§ **Recorded data**:
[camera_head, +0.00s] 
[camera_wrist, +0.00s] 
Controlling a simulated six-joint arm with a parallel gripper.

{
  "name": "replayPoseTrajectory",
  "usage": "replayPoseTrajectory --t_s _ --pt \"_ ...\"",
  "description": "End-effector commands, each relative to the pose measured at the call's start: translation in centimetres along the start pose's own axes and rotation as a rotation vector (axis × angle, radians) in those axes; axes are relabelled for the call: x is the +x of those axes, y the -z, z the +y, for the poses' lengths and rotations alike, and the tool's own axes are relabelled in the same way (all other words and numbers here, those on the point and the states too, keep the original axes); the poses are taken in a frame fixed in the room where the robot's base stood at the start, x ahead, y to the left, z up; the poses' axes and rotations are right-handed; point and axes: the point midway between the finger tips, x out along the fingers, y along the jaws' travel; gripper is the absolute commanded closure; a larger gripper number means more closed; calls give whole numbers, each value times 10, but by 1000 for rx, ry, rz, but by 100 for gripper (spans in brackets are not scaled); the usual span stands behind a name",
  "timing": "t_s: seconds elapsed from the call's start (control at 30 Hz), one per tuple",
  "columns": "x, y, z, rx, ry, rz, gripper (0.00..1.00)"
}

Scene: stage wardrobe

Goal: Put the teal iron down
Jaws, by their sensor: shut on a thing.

§ **The task**: Please set down the whole listing above without altering a single line.

§ **Result of this exercise**:
[camera_head, +0.00s] 
[camera_wrist, +0.00s] 
Controlling a simulated six-joint arm with a parallel gripper.

{
  "name": "replayPoseTrajectory",
  "usage": "replayPoseTrajectory --t_s _ --pt \"_ ...\"",
  "description": "End-effector commands, each relative to the pose measured at the call's start: translation in centimetres along the start pose's own axes and rotation as a rotation vector (axis × angle, radians) in those axes; axes are relabelled for the call: x is the +x of those axes, y the -z, z the +y, for the poses' lengths and rotations alike, and the tool's own axes are relabelled in the same way (all other words and numbers here, those on the point and the states too, keep the original axes); the poses are taken in a frame fixed in the room where the robot's base stood at the start, x ahead, y to the left, z up; the poses' axes and rotations are right-handed; point and axes: the point midway between the finger tips, x out along the fingers, y along the jaws' travel; gripper is the absolute commanded closure; a larger gripper number means more closed; calls give whole numbers, each value times 10, but by 1000 for rx, ry, rz, but by 100 for gripper (spans in brackets are not scaled); the usual span stands behind a name",
  "timing": "t_s: seconds elapsed from the call's start (control at 30 Hz), one per tuple",
  "columns": "x, y, z, rx, ry, rz, gripper (0.00..1.00)"
}

Scene: stage wardrobe

Goal: Put the teal iron down
Jaws, by their sensor: shut on a thing.

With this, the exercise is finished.